Begin GIVEN DATA

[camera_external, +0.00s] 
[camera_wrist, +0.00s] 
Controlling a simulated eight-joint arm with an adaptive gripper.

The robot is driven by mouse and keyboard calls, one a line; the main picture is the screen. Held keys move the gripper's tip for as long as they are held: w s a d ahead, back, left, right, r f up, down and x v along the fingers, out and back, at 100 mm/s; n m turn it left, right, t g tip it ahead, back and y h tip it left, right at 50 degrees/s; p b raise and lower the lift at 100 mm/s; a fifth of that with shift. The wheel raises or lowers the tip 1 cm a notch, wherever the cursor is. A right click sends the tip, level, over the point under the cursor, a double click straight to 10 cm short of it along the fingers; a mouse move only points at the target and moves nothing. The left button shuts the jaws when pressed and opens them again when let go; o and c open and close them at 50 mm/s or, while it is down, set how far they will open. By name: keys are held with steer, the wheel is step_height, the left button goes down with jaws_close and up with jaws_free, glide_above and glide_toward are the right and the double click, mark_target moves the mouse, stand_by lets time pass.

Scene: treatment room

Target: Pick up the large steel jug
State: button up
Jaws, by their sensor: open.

End GIVEN DATA

## TASK TO CARRY OUT
Make a copy of each line that contains the string "gripper".

## FULL ANSWER
Controlling a simulated eight-joint arm with an adaptive gripper.
The robot is driven by mouse and keyboard calls, one a line; the main picture is the screen. Held keys move the gripper's tip for as long as they are held: w s a d ahead, back, left, right, r f up, down and x v along the fingers, out and back, at 100 mm/s; n m turn it left, right, t g tip it ahead, back and y h tip it left, right at 50 degrees/s; p b raise and lower the lift at 100 mm/s; a fifth of that with shift. The wheel raises or lowers the tip 1 cm a notch, wherever the cursor is. A right click sends the tip, level, over the point under the cursor, a double click straight to 10 cm short of it along the fingers; a mouse move only points at the target and moves nothing. The left button shuts the jaws when pressed and opens them again when let go; o and c open and close them at 50 mm/s or, while it is down, set how far they will open. By name: keys are held with steer, the wheel is step_height, the left button goes down with jaws_close and up with jaws_free, glide_above and glide_toward are the right and the double click, mark_target moves the mouse, stand_by lets time pass.

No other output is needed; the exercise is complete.